What you need to do.
Collect each line holding the string "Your".

═════ Information shown

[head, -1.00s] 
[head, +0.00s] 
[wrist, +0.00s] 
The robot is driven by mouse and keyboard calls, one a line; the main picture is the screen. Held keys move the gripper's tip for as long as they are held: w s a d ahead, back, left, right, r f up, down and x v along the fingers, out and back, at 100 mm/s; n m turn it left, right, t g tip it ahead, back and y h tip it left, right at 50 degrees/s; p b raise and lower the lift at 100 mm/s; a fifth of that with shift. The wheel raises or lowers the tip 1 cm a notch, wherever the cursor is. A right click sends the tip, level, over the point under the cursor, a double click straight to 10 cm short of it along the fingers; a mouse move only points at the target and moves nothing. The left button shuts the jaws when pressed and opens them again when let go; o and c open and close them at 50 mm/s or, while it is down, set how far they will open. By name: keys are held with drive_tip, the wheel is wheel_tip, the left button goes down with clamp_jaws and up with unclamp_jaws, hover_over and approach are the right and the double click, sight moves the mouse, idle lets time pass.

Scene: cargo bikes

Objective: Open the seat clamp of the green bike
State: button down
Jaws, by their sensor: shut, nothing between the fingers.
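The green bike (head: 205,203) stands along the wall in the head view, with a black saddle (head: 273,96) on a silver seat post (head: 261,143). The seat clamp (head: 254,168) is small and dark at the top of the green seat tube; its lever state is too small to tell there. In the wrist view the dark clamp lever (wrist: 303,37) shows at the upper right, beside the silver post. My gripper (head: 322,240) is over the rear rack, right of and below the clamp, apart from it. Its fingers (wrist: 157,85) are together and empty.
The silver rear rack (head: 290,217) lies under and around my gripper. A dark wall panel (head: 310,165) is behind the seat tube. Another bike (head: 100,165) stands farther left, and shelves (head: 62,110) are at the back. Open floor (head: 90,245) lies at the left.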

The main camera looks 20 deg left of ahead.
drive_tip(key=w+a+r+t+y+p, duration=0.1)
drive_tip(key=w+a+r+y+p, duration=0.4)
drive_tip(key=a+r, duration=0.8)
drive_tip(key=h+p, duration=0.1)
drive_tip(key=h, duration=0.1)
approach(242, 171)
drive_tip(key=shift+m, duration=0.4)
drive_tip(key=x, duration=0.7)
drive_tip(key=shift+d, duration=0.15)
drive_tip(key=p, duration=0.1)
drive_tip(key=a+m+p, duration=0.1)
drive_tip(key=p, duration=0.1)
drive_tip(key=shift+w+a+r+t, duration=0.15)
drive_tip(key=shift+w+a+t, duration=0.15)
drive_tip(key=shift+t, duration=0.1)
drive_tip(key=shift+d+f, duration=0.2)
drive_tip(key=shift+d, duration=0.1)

══════════
═════ Information shown

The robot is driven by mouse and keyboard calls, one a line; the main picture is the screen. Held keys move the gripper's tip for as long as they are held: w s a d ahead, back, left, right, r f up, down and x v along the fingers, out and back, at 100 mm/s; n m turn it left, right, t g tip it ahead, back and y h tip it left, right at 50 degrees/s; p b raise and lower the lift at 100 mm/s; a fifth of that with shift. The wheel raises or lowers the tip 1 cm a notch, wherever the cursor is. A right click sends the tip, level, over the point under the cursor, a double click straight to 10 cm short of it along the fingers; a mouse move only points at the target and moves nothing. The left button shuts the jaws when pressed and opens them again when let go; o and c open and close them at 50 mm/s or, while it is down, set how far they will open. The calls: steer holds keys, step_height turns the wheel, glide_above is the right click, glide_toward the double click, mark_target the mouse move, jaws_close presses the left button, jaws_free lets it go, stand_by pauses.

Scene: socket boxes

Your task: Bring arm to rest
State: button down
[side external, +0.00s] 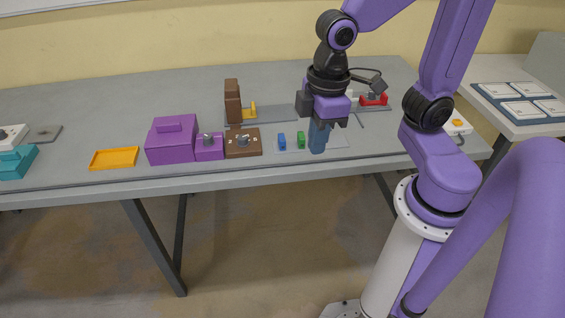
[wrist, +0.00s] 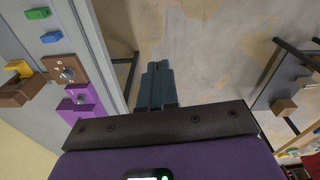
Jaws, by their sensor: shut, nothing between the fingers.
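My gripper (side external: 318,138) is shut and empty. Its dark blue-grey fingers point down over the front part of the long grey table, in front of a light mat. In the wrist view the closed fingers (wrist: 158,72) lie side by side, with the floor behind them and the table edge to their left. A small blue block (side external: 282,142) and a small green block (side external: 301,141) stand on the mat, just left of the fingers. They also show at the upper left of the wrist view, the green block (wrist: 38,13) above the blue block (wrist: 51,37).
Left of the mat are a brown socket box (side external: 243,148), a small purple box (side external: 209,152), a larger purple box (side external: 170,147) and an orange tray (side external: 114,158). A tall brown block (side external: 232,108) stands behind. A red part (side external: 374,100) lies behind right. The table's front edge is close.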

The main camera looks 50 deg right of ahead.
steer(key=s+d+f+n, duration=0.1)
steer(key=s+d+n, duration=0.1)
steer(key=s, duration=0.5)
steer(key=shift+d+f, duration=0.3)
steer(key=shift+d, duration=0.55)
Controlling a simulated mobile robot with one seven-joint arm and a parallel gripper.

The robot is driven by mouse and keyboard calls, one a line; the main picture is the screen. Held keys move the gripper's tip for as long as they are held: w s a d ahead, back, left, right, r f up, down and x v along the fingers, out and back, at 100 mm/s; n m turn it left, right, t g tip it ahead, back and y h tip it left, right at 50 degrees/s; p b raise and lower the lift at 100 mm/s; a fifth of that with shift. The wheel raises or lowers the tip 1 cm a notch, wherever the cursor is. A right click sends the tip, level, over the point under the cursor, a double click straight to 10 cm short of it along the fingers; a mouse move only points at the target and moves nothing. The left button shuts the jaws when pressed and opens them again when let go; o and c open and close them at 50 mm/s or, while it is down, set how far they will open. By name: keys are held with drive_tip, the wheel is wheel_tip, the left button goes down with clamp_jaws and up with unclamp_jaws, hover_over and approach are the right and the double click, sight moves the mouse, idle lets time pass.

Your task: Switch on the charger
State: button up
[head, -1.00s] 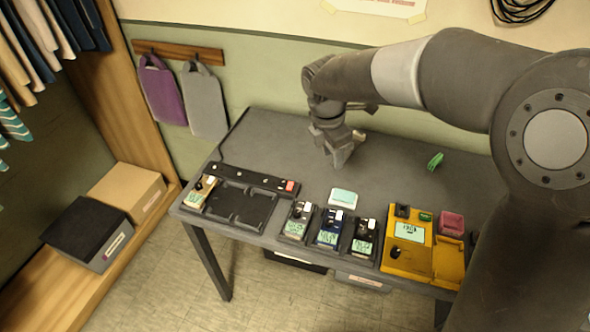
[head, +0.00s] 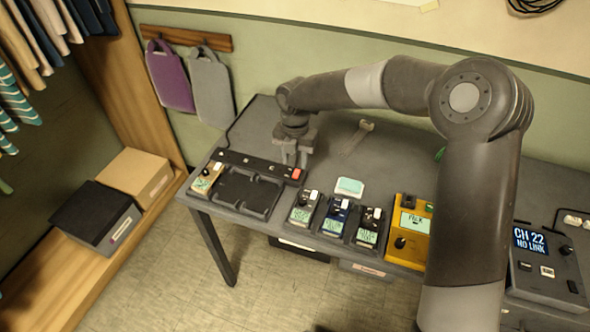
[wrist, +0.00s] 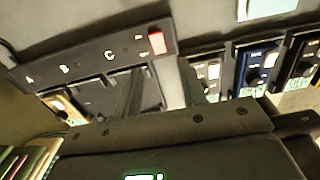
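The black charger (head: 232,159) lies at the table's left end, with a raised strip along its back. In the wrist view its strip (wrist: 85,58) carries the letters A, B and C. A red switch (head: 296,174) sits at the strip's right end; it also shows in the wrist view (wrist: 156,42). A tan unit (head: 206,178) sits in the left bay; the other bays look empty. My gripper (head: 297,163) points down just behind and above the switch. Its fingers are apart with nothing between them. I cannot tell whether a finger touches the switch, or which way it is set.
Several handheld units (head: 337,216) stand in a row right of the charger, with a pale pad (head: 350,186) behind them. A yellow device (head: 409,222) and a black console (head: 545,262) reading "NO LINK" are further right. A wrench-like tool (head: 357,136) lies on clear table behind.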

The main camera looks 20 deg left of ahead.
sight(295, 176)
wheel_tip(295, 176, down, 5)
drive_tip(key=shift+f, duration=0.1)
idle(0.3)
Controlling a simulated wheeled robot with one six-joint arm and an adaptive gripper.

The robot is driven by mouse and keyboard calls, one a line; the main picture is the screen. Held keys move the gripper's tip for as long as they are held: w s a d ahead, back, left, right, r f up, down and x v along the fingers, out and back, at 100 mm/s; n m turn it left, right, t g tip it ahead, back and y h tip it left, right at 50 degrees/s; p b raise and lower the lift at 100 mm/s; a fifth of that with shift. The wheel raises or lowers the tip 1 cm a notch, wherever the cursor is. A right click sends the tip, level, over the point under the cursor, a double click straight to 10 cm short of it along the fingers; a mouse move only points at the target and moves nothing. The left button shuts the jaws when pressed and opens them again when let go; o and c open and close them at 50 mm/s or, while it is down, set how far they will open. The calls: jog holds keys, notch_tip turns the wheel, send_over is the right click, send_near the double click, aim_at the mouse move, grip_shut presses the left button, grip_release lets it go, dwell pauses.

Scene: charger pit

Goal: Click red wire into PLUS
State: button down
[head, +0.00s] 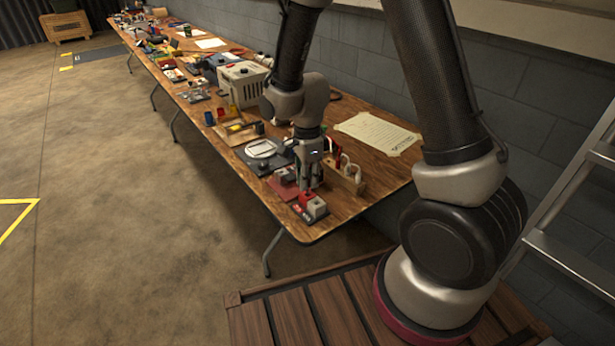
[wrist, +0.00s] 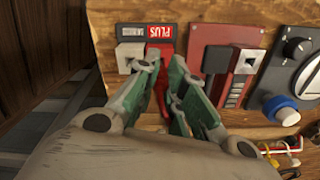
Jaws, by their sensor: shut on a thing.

══════════

Solved exercise.
Your task: Bring arm to rest
Your task: Switch on the charger

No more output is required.